Les zones humides méditerranéennes, en particulier les zones humides côtières, jouent un rôle important dans la lutte contre le changement climatique, en atténuant les phénomènes météorologiques extrêmes par l’amortissement des inondations et des épisodes de tempêtes côtières, et en fournissant de l’eau en cas de sécheresse. À l’inverse, l’assèchement des zones humides ou la réduction de leurs ressources en eau peut entraîner la libération de grandes quantités de carbone stocké.

Les zones humides au niveau mondial

Les divers services fournis par les zones humides ont une valeur économique considérable. La valeur des zones humides naturelles intérieures et côtières est estimée à au moins 51.000 milliards de dollars par an dans le monde. Une grande partie de cette valeur réside dans les multiples avantages qu’elles procurent en matière d’eau – gestion de la quantité et de la qualité de l’eau et amortissement des phénomènes météorologiques extrêmes tels que les inondations, les sécheresses et les ondes de tempête côtières.
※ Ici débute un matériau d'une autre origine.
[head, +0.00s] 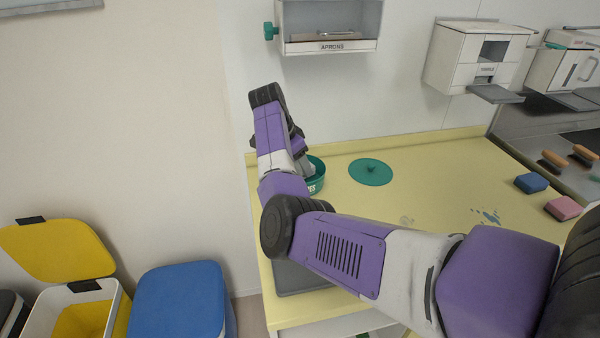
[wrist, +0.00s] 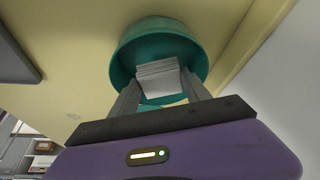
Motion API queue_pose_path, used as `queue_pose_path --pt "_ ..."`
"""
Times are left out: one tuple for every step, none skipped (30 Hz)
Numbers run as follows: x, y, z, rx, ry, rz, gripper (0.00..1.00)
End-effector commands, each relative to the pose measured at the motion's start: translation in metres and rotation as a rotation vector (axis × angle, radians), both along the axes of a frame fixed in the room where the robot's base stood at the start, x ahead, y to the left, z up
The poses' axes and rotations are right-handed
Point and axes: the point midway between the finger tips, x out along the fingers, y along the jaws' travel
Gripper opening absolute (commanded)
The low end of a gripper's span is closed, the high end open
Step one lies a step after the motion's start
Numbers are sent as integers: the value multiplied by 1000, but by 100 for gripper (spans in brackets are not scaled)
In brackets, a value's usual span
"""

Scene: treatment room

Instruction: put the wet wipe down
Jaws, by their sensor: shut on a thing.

Mais la conversion des écosystèmes naturels, y compris les zones humides, à d’autres utilisations des terres réduit la valeur des services qu’elles procurent, à un rythme de 4,3 à 20,2 trillions de dollars par an au niveau mondial.

Le projet Wetland-Based Solutions (les Solutions fondées sur la Nature) œuvre pour une conservation plus efficace de ces écosystèmes fondamentaux. Grâce à la protection et à la restauration de territoires clés, le projet vise à garantir que les zones humides côtières deviennent des atouts essentiels dans les solutions fondées sur la nature pour contrer les impacts anthropiques – et en particulier le changement climatique.

Autre projet, le Wetland-Based Solutions né de la collaboration entre 30 partenaires experts des zones humides de 10 pays, avec le financement et le soutien de la Fondation MAVA. Ils se sont réunis dans le cadre d’une initiative novatrice pour sauver, restaurer et gérer les zones humides dans les régions côtières – où vit un tiers de la population méditerranéenne – en tant que solutions naturelles exceptionnelles pour les personnes et la planète.